-- Material to process start --
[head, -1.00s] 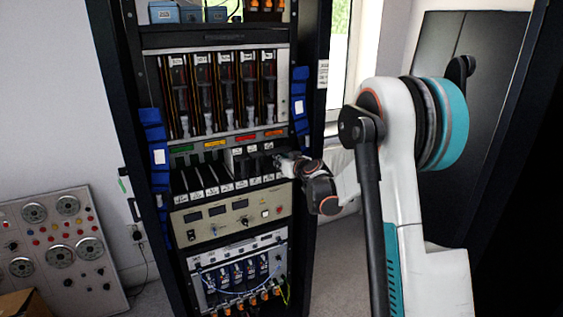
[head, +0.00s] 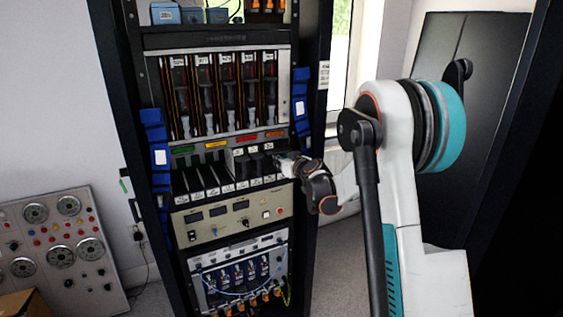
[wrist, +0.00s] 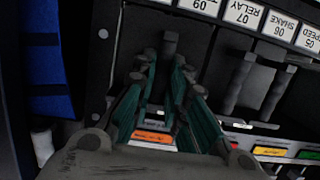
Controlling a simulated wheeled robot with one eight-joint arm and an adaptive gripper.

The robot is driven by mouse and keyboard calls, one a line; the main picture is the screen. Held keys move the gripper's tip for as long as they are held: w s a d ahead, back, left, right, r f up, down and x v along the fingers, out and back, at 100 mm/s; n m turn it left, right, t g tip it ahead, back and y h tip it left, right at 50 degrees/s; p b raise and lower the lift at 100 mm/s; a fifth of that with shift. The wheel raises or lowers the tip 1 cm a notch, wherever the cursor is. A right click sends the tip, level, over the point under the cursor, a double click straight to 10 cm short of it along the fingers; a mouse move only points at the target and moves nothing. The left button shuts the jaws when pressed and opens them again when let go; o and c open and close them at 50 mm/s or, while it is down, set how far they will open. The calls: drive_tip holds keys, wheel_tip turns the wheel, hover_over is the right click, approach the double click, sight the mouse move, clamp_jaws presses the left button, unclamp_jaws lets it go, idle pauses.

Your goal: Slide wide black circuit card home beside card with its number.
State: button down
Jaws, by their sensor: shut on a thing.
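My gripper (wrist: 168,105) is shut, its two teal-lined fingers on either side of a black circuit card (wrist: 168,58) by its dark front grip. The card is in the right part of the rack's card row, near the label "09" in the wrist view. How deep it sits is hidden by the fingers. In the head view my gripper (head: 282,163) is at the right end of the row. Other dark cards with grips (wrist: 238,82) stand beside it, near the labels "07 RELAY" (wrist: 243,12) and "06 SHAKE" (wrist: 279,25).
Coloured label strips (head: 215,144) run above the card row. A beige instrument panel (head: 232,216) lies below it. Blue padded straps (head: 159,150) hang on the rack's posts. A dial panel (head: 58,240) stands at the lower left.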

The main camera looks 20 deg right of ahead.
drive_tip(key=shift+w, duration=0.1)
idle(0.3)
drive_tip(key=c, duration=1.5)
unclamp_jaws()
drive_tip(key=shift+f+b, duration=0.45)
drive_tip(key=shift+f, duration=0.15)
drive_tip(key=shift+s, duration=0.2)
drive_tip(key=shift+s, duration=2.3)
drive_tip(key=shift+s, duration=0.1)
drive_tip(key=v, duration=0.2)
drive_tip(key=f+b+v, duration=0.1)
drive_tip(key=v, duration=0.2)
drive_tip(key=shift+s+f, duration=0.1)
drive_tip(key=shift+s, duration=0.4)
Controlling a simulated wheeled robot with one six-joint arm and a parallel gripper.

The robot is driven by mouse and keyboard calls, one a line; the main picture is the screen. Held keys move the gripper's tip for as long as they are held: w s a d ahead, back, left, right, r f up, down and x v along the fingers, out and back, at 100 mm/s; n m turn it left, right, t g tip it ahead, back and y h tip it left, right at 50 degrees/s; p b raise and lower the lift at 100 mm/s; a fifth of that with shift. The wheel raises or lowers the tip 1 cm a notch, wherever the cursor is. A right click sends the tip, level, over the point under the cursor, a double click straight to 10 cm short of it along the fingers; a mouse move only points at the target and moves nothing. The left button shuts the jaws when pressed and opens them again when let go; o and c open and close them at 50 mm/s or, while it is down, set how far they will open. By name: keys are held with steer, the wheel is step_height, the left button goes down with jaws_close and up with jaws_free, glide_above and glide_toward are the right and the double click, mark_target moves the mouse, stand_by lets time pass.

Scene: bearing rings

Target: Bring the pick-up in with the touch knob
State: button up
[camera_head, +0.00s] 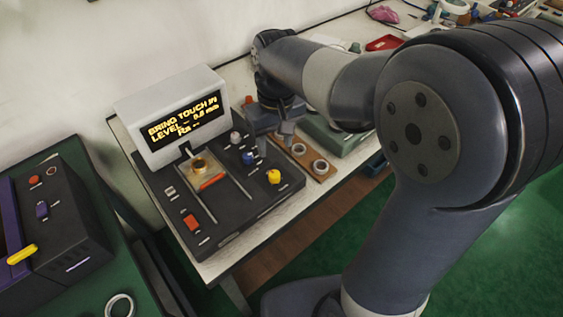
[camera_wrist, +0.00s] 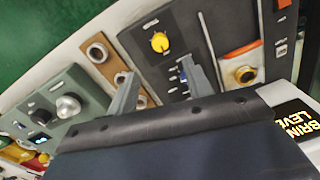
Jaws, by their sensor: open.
-- Material to process end --
-- Material to process start --
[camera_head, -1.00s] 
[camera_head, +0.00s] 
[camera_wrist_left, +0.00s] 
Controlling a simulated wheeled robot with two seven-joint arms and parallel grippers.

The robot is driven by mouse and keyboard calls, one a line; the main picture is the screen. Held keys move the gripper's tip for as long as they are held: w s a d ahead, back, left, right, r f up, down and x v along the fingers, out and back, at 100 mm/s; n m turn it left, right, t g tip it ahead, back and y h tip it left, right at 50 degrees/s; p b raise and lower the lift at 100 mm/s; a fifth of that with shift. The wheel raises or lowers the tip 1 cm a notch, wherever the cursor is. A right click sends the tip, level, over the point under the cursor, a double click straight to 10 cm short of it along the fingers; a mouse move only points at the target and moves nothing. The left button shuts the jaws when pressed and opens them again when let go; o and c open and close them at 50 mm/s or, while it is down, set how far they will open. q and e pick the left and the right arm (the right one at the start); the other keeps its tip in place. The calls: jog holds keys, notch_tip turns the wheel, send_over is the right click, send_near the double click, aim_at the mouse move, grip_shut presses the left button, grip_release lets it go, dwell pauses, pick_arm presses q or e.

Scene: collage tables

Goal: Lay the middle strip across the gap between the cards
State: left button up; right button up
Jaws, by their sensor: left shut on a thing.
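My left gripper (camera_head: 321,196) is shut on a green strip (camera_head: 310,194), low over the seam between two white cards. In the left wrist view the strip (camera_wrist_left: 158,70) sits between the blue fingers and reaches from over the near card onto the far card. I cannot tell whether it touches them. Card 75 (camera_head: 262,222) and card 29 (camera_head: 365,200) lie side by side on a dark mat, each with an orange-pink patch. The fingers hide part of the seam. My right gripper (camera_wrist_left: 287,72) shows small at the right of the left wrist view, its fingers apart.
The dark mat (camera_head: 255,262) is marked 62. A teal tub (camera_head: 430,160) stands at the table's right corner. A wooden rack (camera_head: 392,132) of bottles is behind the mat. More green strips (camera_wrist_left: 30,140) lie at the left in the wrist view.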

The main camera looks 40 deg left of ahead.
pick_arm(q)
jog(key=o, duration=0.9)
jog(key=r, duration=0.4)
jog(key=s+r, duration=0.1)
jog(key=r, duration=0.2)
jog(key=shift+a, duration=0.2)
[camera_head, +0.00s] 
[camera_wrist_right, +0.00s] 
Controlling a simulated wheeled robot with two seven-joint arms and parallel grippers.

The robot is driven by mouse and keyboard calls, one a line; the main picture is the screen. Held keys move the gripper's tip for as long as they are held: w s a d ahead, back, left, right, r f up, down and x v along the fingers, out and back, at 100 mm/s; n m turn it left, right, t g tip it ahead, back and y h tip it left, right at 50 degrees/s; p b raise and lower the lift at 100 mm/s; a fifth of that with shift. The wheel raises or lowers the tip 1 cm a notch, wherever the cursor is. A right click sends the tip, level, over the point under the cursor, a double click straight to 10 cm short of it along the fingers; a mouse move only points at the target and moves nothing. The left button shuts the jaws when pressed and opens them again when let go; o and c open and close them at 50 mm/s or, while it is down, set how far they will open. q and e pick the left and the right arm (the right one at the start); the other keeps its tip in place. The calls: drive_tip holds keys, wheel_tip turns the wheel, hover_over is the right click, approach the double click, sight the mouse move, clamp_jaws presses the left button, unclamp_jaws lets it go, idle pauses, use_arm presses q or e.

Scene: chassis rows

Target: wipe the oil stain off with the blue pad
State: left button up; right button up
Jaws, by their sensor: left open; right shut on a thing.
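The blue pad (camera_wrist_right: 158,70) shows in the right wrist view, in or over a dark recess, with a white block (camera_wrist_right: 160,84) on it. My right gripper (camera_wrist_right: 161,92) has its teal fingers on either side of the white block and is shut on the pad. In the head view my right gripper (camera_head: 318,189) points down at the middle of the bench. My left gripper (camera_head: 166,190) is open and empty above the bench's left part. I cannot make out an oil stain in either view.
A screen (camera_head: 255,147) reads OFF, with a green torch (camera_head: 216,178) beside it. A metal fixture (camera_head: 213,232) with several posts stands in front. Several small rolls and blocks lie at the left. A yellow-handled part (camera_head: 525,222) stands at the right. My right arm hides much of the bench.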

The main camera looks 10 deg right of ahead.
-- Material to process end --
Your objective — Of the lines above, how many hold the word "simulated"? Say the number alone.

Reply to the task — 4